━━ INPUT FOR THIS TASK ━━

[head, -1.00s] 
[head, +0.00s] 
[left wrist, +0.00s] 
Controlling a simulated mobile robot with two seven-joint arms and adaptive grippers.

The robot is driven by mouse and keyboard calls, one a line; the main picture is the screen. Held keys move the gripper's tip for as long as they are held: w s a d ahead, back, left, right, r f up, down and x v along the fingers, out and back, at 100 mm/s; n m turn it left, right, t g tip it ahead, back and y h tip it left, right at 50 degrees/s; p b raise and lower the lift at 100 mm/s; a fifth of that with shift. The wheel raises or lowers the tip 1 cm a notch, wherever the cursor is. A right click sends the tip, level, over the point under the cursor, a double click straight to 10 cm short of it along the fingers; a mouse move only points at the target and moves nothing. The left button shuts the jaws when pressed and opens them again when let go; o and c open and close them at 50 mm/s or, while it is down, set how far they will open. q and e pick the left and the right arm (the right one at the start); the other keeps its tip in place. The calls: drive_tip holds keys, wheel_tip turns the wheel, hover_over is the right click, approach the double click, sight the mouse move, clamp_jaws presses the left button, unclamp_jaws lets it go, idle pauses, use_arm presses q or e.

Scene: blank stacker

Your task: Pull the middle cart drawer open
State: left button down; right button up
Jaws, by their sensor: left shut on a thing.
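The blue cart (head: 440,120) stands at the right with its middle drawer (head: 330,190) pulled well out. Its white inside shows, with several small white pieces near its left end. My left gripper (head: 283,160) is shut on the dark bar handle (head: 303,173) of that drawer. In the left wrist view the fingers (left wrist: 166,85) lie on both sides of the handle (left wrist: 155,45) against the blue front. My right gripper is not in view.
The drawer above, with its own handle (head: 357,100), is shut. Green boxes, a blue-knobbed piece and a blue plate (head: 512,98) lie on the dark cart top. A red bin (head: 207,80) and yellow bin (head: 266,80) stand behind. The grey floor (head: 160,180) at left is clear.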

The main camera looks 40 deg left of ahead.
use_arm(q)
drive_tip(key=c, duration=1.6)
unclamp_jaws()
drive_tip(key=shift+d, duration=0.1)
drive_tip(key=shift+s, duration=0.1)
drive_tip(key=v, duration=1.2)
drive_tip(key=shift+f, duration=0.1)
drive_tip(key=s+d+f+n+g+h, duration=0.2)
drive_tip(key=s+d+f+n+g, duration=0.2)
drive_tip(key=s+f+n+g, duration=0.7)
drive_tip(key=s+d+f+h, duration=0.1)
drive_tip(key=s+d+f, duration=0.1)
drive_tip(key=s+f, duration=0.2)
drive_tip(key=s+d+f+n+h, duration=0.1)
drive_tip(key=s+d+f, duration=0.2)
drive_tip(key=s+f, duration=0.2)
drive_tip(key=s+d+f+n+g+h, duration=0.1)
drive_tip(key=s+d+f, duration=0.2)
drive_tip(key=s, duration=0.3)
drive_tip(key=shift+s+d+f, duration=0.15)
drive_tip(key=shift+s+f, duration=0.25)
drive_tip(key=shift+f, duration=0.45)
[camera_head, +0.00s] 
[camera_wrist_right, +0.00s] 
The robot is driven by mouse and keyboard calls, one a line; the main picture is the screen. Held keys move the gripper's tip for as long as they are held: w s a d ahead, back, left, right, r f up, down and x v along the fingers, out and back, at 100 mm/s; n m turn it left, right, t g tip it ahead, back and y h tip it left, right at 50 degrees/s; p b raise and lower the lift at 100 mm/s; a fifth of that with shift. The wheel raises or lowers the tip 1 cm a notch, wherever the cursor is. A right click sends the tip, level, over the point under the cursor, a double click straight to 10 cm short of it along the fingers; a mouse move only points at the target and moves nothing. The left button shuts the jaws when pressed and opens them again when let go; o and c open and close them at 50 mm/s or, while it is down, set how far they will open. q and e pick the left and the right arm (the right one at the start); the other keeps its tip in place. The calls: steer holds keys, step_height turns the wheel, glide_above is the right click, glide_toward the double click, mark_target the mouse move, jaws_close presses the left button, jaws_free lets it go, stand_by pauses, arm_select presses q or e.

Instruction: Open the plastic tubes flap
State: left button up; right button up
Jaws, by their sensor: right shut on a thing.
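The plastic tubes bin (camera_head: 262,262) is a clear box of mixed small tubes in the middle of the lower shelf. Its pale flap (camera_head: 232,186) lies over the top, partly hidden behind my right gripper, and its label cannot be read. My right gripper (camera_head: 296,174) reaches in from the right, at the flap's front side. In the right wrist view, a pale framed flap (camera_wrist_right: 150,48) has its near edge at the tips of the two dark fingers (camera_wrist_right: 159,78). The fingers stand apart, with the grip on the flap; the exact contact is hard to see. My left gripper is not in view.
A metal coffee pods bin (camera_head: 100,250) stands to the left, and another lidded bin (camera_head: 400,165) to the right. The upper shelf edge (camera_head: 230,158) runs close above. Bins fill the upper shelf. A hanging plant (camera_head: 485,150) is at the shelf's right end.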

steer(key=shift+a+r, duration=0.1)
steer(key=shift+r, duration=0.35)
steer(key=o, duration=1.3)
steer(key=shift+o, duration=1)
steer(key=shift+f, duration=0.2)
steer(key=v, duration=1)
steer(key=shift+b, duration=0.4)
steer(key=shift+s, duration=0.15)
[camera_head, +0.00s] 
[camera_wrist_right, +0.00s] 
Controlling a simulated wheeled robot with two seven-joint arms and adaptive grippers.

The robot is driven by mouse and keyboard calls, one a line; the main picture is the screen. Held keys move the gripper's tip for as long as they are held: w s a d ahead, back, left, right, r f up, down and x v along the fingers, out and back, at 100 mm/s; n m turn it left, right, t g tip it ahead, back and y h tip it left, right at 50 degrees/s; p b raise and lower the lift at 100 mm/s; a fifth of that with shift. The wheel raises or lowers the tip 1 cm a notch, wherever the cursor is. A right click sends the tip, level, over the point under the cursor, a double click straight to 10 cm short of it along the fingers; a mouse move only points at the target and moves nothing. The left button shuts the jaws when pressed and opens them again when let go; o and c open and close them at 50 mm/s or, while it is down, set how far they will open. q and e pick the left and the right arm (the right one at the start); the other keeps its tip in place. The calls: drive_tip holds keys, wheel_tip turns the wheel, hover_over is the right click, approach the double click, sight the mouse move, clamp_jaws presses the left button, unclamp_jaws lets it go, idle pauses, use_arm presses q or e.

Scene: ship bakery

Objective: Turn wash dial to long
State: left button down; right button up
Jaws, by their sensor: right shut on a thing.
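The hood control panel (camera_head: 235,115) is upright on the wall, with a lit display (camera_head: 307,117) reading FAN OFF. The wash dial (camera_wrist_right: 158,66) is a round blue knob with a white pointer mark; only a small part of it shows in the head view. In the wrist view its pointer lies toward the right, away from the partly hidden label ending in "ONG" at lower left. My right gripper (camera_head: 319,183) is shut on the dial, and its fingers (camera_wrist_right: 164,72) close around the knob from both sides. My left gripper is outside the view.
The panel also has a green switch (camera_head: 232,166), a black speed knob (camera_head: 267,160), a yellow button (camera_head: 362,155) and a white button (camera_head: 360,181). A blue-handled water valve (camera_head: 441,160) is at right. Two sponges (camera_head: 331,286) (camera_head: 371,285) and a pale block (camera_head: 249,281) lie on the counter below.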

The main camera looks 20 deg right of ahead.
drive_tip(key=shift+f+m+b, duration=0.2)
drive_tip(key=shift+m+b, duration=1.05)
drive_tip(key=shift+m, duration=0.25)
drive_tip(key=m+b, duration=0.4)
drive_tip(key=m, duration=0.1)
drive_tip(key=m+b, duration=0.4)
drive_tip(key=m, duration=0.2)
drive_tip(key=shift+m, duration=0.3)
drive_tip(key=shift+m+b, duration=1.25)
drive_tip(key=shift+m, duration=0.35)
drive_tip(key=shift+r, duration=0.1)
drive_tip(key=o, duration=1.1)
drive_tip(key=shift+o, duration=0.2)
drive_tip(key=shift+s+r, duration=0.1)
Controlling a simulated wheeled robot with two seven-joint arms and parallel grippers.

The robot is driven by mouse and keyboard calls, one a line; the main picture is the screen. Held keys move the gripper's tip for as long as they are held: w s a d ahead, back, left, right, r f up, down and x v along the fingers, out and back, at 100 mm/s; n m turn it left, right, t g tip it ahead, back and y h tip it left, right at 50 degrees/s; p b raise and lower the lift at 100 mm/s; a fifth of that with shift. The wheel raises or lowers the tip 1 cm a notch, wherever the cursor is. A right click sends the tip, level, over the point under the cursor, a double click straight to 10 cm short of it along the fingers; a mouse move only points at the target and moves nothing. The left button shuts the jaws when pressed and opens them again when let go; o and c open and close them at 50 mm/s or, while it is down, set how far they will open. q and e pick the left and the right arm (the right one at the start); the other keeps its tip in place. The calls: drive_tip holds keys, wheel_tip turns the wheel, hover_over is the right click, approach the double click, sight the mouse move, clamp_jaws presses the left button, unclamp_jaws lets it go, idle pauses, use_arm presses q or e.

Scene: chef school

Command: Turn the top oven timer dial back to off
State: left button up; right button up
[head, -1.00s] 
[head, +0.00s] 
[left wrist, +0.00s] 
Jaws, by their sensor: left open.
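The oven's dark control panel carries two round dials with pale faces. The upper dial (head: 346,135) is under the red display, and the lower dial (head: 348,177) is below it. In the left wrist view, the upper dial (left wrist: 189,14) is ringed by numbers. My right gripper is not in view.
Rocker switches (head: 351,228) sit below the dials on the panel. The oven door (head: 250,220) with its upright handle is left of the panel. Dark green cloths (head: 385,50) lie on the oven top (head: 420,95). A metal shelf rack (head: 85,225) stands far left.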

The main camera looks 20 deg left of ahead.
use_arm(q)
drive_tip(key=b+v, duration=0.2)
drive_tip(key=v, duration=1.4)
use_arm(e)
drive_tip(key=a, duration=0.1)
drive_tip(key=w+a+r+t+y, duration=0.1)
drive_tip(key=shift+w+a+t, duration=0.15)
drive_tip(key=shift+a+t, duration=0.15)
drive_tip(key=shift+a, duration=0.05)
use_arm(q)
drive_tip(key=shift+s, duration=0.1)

━━━

DIRECTION:
Going through the lines above one by one, tally those with the word "simulated" and give only the total.

RESULT OF THE TASK:
3